Manipulation episode records
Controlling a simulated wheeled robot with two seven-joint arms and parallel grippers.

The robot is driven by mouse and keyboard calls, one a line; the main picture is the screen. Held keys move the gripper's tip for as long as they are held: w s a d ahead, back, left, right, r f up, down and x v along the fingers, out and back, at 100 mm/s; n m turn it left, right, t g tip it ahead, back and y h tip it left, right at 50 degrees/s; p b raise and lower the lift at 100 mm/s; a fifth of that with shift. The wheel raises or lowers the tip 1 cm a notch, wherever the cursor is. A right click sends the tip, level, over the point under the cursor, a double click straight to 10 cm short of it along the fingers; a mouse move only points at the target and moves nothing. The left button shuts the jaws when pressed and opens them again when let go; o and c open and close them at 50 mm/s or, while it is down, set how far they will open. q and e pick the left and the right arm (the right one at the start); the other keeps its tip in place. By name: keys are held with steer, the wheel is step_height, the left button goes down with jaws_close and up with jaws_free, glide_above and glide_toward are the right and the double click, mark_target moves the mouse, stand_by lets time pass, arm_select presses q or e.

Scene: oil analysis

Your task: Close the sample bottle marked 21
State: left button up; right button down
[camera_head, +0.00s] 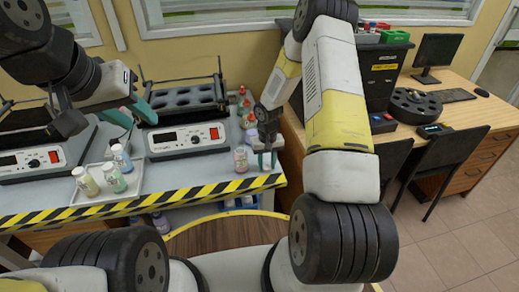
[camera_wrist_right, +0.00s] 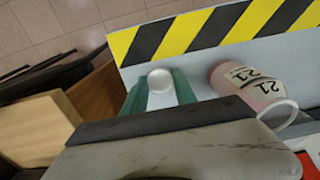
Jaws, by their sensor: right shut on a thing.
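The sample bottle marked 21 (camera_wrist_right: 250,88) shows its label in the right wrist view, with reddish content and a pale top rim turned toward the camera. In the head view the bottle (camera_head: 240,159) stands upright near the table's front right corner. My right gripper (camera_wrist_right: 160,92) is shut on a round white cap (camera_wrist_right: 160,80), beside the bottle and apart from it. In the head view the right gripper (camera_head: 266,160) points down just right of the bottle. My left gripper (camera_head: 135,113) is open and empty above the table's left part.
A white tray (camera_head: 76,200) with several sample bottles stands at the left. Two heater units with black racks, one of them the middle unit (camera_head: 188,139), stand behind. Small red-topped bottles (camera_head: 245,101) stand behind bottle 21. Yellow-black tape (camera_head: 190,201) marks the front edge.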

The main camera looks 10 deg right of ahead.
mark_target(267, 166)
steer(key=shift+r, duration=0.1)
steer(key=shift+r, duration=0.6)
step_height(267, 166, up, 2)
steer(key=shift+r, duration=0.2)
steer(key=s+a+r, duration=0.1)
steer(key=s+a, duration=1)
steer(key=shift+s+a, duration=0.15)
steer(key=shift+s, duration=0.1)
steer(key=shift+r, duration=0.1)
==
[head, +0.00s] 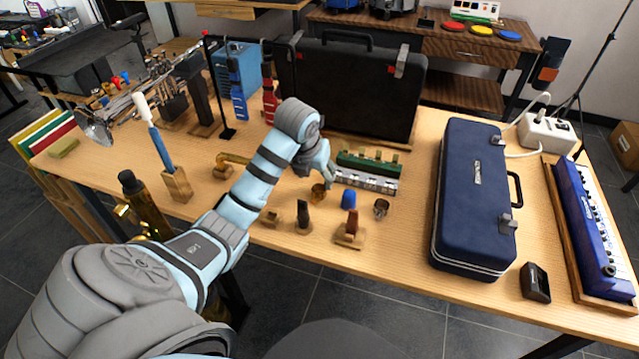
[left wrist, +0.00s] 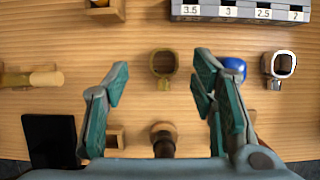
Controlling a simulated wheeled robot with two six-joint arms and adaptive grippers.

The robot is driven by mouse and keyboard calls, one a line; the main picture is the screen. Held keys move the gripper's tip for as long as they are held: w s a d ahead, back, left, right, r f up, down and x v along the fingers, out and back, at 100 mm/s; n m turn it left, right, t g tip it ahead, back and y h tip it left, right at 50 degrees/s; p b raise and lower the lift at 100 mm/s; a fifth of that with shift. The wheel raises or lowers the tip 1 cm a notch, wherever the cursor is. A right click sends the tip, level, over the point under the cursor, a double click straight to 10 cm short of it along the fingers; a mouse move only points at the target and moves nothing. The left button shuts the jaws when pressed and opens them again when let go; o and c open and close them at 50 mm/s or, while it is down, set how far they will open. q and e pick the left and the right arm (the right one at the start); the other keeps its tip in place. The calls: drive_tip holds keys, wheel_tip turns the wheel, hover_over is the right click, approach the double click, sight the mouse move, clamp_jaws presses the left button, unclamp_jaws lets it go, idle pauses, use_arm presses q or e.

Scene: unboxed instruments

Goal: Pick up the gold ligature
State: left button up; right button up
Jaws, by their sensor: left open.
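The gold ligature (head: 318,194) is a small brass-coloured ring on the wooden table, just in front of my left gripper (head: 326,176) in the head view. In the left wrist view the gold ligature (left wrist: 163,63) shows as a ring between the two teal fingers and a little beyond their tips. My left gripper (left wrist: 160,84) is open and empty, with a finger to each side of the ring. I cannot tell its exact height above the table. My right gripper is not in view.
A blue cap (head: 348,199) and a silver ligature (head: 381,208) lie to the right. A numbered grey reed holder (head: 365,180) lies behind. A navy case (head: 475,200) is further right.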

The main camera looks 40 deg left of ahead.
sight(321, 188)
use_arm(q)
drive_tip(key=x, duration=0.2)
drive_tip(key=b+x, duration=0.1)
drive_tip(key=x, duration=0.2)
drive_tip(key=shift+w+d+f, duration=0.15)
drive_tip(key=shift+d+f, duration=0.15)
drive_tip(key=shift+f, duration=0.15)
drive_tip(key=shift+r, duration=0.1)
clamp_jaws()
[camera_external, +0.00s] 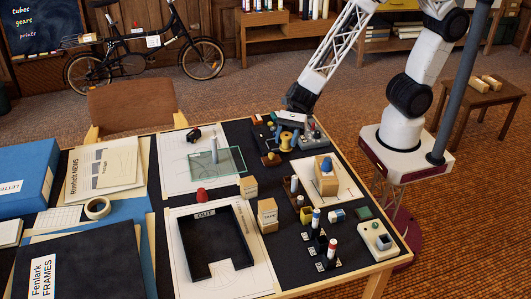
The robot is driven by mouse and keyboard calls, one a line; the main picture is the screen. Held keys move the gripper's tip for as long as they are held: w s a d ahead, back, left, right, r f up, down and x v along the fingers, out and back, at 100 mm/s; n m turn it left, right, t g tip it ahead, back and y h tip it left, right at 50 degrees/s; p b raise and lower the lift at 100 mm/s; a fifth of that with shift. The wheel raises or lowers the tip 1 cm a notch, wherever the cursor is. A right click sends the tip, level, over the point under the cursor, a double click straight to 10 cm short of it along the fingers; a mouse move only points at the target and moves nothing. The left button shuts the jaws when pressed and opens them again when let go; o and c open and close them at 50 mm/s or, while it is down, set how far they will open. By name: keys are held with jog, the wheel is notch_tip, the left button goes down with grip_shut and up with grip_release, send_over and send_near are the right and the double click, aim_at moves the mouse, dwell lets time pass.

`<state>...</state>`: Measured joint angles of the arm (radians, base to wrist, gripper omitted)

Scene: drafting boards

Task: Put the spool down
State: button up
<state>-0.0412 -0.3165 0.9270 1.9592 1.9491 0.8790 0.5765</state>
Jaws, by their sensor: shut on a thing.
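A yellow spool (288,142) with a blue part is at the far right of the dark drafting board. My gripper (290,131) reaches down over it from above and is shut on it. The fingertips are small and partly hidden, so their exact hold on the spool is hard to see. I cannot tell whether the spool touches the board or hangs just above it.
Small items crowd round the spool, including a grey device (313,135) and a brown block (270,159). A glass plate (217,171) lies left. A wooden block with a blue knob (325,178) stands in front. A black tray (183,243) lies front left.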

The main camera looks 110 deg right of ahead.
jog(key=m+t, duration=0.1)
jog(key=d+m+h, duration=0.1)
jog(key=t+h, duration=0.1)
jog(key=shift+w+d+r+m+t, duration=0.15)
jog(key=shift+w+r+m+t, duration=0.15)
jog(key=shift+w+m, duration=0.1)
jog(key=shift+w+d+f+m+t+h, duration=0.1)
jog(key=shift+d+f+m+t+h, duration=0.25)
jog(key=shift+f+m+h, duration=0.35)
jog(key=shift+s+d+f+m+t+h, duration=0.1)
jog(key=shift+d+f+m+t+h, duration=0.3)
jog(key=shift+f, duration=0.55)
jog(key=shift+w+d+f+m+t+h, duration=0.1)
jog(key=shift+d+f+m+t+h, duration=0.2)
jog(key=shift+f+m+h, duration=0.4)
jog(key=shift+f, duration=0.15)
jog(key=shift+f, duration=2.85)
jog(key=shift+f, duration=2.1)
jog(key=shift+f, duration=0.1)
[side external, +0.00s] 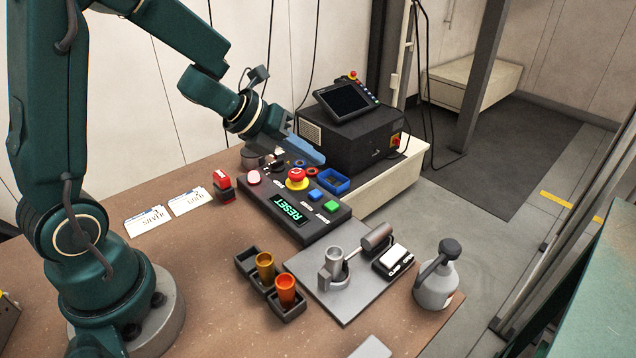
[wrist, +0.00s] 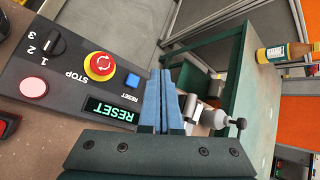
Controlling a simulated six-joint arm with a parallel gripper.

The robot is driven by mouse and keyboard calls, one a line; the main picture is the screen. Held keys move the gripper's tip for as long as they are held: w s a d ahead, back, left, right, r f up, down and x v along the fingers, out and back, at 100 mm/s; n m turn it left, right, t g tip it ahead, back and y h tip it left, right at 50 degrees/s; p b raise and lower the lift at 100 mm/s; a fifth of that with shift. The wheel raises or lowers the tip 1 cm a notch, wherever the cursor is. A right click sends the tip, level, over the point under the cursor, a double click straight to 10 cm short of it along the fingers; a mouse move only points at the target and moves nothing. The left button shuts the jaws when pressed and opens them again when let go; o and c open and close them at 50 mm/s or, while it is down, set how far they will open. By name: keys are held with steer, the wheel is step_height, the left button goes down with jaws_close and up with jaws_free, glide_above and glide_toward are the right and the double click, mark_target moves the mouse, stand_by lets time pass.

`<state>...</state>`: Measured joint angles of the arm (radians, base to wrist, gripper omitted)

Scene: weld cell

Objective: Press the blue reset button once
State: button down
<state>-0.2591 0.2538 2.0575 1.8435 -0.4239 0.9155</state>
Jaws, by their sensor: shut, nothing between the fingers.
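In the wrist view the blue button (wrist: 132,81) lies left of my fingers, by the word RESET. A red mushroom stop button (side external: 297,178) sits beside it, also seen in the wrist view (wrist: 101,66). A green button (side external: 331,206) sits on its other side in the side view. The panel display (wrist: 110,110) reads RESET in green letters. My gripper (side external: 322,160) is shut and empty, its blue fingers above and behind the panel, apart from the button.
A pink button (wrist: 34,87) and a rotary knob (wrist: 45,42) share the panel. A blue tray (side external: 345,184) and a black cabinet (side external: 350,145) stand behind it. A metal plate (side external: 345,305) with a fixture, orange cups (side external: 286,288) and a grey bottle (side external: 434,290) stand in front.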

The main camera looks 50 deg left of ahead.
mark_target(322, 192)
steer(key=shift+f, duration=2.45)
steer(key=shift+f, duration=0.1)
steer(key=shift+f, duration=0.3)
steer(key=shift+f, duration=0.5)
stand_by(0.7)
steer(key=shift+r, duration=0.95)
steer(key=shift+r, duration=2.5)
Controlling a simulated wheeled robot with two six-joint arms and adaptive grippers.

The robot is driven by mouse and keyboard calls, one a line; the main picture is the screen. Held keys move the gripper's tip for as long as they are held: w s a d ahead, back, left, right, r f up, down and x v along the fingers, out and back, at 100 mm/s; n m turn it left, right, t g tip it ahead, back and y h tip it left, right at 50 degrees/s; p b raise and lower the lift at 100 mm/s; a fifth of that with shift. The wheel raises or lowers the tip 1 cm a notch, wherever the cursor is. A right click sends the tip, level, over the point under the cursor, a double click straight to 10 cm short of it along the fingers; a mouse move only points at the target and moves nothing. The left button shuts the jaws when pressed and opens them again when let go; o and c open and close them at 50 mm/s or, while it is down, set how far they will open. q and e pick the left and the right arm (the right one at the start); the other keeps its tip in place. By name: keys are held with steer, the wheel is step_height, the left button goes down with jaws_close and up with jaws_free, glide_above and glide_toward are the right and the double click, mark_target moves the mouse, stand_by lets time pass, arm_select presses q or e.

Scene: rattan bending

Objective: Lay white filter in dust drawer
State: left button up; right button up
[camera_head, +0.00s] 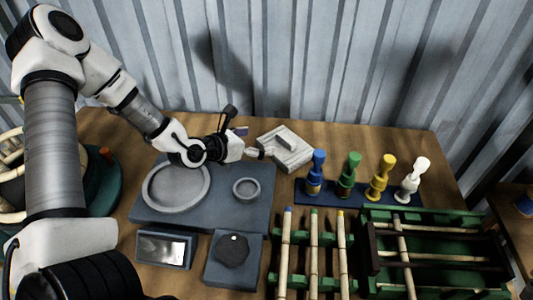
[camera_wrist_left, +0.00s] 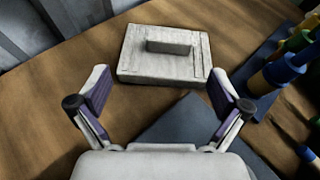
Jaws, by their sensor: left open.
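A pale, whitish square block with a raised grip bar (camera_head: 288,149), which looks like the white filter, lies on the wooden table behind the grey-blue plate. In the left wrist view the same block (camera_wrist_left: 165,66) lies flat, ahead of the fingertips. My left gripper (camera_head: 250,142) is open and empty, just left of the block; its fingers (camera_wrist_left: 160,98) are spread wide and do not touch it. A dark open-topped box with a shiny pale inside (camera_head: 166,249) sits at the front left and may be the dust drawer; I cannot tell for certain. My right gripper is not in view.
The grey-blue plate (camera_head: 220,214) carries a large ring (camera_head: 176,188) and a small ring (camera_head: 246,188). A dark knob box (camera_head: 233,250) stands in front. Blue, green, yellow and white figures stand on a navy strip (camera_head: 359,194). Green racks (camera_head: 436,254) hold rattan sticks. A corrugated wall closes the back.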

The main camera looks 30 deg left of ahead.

Your task>
Going back to the data above, write out everything from the line with "Your task: Close the sample bottle marked 21" down to the line with "[camera_wrist_right, +0.00s]", both included, leaving every picture out.

Solved exercise>
Your task: Close the sample bottle marked 21
State: left button up; right button down
[camera_head, +0.00s] 
[camera_wrist_right, +0.00s] 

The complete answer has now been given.